··· EXERCISE DATA
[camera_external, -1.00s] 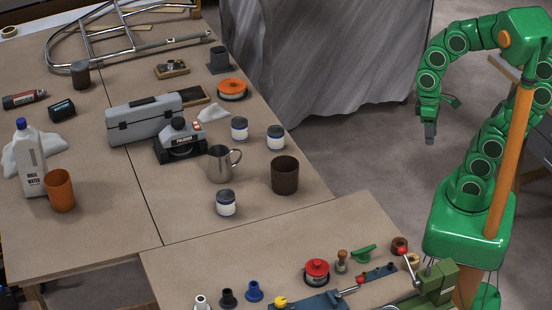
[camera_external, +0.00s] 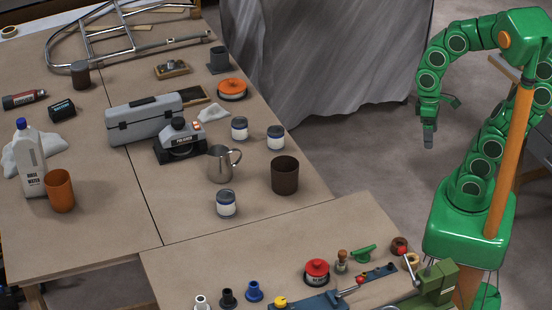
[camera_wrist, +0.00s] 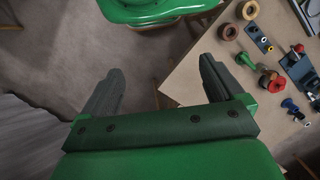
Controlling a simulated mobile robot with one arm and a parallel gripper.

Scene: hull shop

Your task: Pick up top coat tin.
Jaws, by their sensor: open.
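Three similar small tins with pale labels and dark blue-grey lids stand upright on the brown table: one at the back (camera_external: 239,129), one to its right (camera_external: 276,138) and one nearer the front (camera_external: 226,204). Their labels are too small to read, so I cannot tell which is the top coat tin. My gripper (camera_external: 428,142) hangs over the floor to the right of the table, well apart from all three tins. In the wrist view my gripper (camera_wrist: 160,67) is open, with nothing between its fingers. No tin shows in the wrist view.
A steel jug (camera_external: 220,165) and a dark brown cup (camera_external: 285,175) stand among the tins. A polisher (camera_external: 180,143) and grey toolbox (camera_external: 145,118) are to the left. The front bench holds a red-topped reel (camera_external: 317,272) and a green vise (camera_external: 437,283). Grey sheeting (camera_external: 320,50) hangs behind.

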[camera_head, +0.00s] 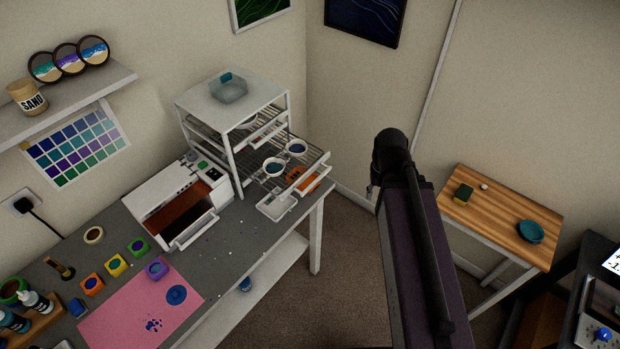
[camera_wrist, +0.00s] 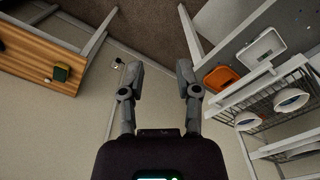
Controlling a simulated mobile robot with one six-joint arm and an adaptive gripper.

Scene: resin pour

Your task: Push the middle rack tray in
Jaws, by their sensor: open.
······
GIVEN REQUEST:
Find every line with the word "Your" and state how many there are, with no other words.

EXPECTED ANSWER:
2